◆ WHAT THE EXERCISE ASKS: Write out the material exactly. Do not include the pictures.

[Robot state and action records]
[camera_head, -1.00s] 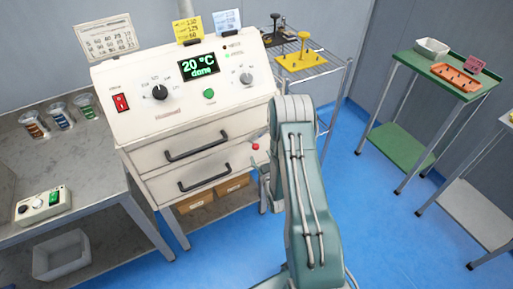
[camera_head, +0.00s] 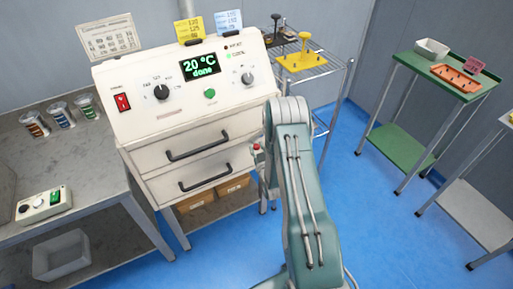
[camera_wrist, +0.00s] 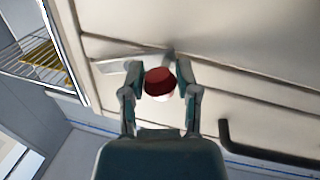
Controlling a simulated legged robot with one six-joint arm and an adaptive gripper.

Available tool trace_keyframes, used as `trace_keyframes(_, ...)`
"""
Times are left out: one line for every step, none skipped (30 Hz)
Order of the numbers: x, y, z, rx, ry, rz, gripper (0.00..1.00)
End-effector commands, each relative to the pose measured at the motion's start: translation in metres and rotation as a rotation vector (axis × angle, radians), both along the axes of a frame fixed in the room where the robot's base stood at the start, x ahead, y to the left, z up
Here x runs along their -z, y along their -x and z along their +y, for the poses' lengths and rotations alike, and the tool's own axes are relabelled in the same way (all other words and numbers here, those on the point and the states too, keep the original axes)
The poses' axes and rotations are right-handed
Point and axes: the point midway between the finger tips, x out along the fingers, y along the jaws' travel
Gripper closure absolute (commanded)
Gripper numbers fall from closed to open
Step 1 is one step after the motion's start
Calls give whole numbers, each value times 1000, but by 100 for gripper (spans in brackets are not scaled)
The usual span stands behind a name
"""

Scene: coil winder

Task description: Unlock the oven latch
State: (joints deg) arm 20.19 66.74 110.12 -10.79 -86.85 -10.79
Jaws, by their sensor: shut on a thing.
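The oven (camera_head: 150,128) is a cream cabinet with a sloped control panel; its display reads 20 °C, done. A latch with a red knob (camera_wrist: 158,82) sits at the oven's right edge, and the red knob also shows small in the head view (camera_head: 256,147). My gripper (camera_wrist: 160,80) is shut on the red knob, with one finger on each side of it. A pale metal latch plate (camera_wrist: 120,62) lies behind the knob in the wrist view. In the head view my arm covers most of the gripper.
Two dark drawer handles (camera_head: 197,146) are on the oven front; one handle (camera_wrist: 265,150) is near my gripper in the wrist view. A wire rack (camera_head: 318,72) with a yellow fixture stands right of the oven. A green table (camera_head: 440,75) stands farther right, with open blue floor between.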

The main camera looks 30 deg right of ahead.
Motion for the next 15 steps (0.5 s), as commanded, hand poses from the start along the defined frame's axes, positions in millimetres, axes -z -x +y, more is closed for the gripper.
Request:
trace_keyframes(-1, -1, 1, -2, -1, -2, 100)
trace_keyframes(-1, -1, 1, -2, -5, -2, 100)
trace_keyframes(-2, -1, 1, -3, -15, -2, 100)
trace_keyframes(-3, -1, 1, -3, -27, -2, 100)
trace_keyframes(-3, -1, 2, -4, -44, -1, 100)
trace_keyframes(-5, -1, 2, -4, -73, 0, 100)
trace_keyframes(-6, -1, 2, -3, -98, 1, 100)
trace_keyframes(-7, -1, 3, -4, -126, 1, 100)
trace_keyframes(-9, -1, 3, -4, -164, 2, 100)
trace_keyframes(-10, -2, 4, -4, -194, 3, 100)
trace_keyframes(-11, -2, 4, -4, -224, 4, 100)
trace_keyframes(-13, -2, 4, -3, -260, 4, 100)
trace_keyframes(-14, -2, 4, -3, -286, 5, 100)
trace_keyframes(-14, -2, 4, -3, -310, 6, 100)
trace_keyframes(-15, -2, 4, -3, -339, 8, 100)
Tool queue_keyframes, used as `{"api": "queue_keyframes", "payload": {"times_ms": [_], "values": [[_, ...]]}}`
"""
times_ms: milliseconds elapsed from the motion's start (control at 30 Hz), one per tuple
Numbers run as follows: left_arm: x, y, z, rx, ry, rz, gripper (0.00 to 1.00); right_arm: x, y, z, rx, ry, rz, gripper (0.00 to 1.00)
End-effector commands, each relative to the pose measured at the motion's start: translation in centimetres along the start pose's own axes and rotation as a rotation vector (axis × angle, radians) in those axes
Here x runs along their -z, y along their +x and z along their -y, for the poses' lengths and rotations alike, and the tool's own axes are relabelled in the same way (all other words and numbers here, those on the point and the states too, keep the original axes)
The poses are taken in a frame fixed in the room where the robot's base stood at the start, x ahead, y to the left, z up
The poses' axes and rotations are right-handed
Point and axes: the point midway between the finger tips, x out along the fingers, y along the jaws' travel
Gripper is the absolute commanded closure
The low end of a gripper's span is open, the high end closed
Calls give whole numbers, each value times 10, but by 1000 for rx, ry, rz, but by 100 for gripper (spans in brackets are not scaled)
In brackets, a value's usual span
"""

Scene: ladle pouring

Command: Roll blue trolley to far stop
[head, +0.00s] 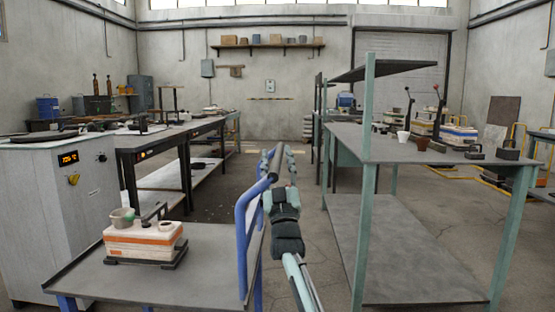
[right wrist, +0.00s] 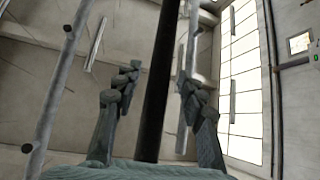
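The blue trolley (head: 213,276) has a grey top and a blue tubular handle frame (head: 242,240), at the lower left of the head view. An orange-and-white box (head: 140,240) with a grey-green cup stands on its top. My right gripper (head: 278,162) is at the handle's dark crossbar. In the right wrist view, the dark bar (right wrist: 160,75) passes between my right gripper's (right wrist: 155,88) two fingers. Gaps show on both sides of the bar, so the fingers look open around it. My left gripper is out of view. I cannot make out the far stop.
A long dark workbench (head: 180,137) runs along the left, beside a grey cabinet (head: 60,215). A green-legged table (head: 430,150) with a lower shelf stands on the right. The floor aisle (head: 235,185) between them looks clear toward the back wall.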

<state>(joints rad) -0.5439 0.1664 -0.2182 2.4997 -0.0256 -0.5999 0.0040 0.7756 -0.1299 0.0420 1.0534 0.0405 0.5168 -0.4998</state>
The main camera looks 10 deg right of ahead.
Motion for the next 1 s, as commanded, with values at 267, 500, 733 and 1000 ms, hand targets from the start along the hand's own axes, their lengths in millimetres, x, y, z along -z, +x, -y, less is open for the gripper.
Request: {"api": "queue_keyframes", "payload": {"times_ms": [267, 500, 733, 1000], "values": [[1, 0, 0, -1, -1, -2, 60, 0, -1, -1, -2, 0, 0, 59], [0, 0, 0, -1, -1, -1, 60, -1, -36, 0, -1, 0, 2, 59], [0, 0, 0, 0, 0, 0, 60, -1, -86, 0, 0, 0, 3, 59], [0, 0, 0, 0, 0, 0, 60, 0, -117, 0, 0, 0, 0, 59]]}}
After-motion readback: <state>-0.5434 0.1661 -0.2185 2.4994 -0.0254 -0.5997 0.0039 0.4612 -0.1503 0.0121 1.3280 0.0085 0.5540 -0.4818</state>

◆ FULL SOLUTION:
[camera_head, -1.00s] 
[camera_head, +0.00s] 
[camera_wrist, +0.00s] 
Controlling a simulated legged robot with one six-joint arm and an adaptive gripper.

Available tool trace_keyframes, used as `trace_keyframes(_, ...)`
"""
Times are left out: one line for every step, none skipped (30 Hz)
Order of the numbers: x, y, z, rx, ry, rz, gripper (0.00..1.00)
End-effector commands, each relative to the pose measured at the motion's start: translation in metres and rotation as a rotation vector (axis × angle, radians), both along the axes of a frame fixed in the room where the robot's base stood at the start, x ahead, y to the left, z up
Here x runs along their -z, y along their -x and z along their +y, for the poses' lengths and rotations alike, and the tool's own axes are relabelled in the same way (all other words and numbers here, those on the point and the states too, keep the original axes)
The poses' axes and rotations are right-handed
Point and axes: the point midway between the finger tips, x out along the fingers, y along the jaws' travel
Gripper closure absolute (commanded)
Gripper numbers fall from closed to open
Step 1 is one step after the motion's start
Calls give whole numbers, each value times 1000, but by 100 for gripper (spans in brackets are not scaled)
The usual span stands behind a name
"""

Scene: coil winder

Task description: Unlock the oven latch
State: (joints deg) arm 20.19 66.74 110.12 -10.79 -86.85 -10.79
Jaws, by their sensor: shut on a thing.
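The oven (camera_head: 150,128) is a cream cabinet with a sloped control panel; its display reads 20 °C, done. A latch with a red knob (camera_wrist: 158,82) sits at the oven's right edge, and the red knob also shows small in the head view (camera_head: 256,147). My gripper (camera_wrist: 160,80) is shut on the red knob, with one finger on each side of it. A pale metal latch plate (camera_wrist: 120,62) lies behind the knob in the wrist view. In the head view my arm covers most of the gripper.
Two dark drawer handles (camera_head: 197,146) are on the oven front; one handle (camera_wrist: 265,150) is near my gripper in the wrist view. A wire rack (camera_head: 318,72) with a yellow fixture stands right of the oven. A green table (camera_head: 440,75) stands farther right, with open blue floor between.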

The main camera looks 30 deg right of ahead.
Motion for the next 15 steps (0.5 s), as commanded, hand poses from the start along the defined frame's axes, positions in millimetres, axes -z -x +y, more is closed for the gripper.
Request:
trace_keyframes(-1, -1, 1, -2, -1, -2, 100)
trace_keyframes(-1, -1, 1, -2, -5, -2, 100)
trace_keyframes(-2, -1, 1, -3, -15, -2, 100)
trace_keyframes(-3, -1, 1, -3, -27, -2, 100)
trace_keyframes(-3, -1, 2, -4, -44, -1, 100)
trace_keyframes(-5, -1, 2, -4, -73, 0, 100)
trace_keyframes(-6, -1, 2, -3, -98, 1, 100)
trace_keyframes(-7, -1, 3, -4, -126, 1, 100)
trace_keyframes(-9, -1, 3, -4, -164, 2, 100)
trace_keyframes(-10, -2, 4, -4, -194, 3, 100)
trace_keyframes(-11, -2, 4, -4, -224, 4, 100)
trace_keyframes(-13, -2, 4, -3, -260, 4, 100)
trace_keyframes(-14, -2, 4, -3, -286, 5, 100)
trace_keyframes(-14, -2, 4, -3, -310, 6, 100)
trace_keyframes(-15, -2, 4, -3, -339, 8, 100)
Tool queue_keyframes, used as `{"api": "queue_keyframes", "payload": {"times_ms": [_], "values": [[_, ...]]}}`
"""
times_ms: milliseconds elapsed from the motion's start (control at 30 Hz), one per tuple
Numbers run as follows: left_arm: x, y, z, rx, ry, rz, gripper (0.00 to 1.00); right_arm: x, y, z, rx, ry, rz, gripper (0.00 to 1.00)
End-effector commands, each relative to the pose measured at the motion's start: translation in centimetres along the start pose's own axes and rotation as a rotation vector (axis × angle, radians) in those axes
Here x runs along their -z, y along their +x and z along their -y, for the poses' lengths and rotations alike, and the tool's own axes are relabelled in the same way (all other words and numbers here, those on the point and the states too, keep the original axes)
The poses are taken in a frame fixed in the room where the robot's base stood at the start, x ahead, y to the left, z up
The poses' axes and rotations are right-handed
Point and axes: the point midway between the finger tips, x out along the fingers, y along the jaws' travel
Gripper is the absolute commanded closure
The low end of a gripper's span is open, the high end closed
Calls give whole numbers, each value times 10, but by 1000 for rx, ry, rz, but by 100 for gripper (spans in brackets are not scaled)
In brackets, a value's usual span
"""

Scene: ladle pouring

Command: Roll blue trolley to far stop
[head, +0.00s] 
[right wrist, +0.00s] 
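The blue trolley (head: 213,276) has a grey top and a blue tubular handle frame (head: 242,240), at the lower left of the head view. An orange-and-white box (head: 140,240) with a grey-green cup stands on its top. My right gripper (head: 278,162) is at the handle's dark crossbar. In the right wrist view, the dark bar (right wrist: 160,75) passes between my right gripper's (right wrist: 155,88) two fingers. Gaps show on both sides of the bar, so the fingers look open around it. My left gripper is out of view. I cannot make out the far stop.
A long dark workbench (head: 180,137) runs along the left, beside a grey cabinet (head: 60,215). A green-legged table (head: 430,150) with a lower shelf stands on the right. The floor aisle (head: 235,185) between them looks clear toward the back wall.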

<state>(joints rad) -0.5439 0.1664 -0.2182 2.4997 -0.0256 -0.5999 0.0040 0.7756 -0.1299 0.0420 1.0534 0.0405 0.5168 -0.4998</state>
The main camera looks 10 deg right of ahead.
Motion for the next 1 s, as commanded, with values at 267, 500, 733 and 1000 ms, hand targets from the start along the hand's own axes, their lengths in millimetres, x, y, z along -z, +x, -y, less is open for the gripper.
Request: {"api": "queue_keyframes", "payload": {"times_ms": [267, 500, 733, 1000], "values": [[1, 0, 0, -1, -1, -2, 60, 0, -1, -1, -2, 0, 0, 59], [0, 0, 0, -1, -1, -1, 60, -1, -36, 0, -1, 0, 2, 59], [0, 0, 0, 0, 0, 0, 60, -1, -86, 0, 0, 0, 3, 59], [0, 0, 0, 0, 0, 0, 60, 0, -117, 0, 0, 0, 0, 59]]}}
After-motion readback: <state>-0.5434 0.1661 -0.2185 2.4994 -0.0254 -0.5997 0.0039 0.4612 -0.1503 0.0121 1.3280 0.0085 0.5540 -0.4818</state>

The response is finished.